Robert C. Rudloff died on December 24, 2001. James Rudloff and his family have lived on the Lower Makefield Property since either June or July of 2000. Both Richard Rudloff and James Rudloff claim ownership of the Lower Makefield Property as grantees based on their father’s conveyance of the property by deed dated June 14, 2000.

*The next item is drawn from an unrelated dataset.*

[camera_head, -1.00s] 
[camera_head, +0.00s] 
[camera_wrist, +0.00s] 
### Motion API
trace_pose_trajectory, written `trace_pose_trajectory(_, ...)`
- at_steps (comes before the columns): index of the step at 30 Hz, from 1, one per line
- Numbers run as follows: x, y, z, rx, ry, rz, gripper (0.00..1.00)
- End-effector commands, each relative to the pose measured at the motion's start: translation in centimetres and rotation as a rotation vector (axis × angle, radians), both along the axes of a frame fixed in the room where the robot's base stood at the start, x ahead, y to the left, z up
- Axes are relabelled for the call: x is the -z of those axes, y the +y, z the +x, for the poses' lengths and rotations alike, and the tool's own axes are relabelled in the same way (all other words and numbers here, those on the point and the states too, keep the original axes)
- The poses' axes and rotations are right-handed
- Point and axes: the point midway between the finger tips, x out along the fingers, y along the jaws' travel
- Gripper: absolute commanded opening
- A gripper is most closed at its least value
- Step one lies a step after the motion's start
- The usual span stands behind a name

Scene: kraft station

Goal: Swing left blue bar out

*906On June 16, 2003 Plaintiff filed a Complaint in an Action to Quiet Title in the Lower Makefield Property. Plaintiff alleges the Lower Makefield Property was the corpus of the trust entered into by the [Rudloffs] on August 11, 1993. Plaintiff further alleges that both her mother and father were joint trustees of the Trust, and that as the Trust was constructed, the consent of both parents was necessary to modify the Trust in any way. Consequently, Plaintiff avers that upon the death of her mother on October 19, 1993 the Trust as written was no longer modifiable, and therefore the conveyance of the Lower Makefield Property by Robert C. Rudloff to Defendants as sole trustee of the Trust on June 14, 2000 was void. Plaintiff demands the Deed dated June 14, 2000 transferring the Lower Makefield Property from Robert C. Rudloff to Defendants be cancelled, and the Lower Makefield Property be administered in accordance with the terms and conditions of the Trust.
On September 17, Defendants filed an Answer, New Matter and Counterclaim. Defendants alleged in their Answer that Robert C. Rudloff did not exceed his power as trustee of the Trust by conveying the Lower Makefield Property to Defendants on June 14, 2000. Defendants further allege that the Trust was revocable by Robert C. Rudloff and/or Helen C. Rudloff, and that Robert C. Rudloffs conveyance of the Lower Makefield Property by deed to Defendants constituted a valid revocation and extinguishment of the Trust. Defendant’s Counterclaim alleges that by reason of the June 14, 2000 conveyance by Robert C. Rudloff title to the Lower Makefield Property lies in the Defendants and their claim is superior to any claim of the Plaintiff.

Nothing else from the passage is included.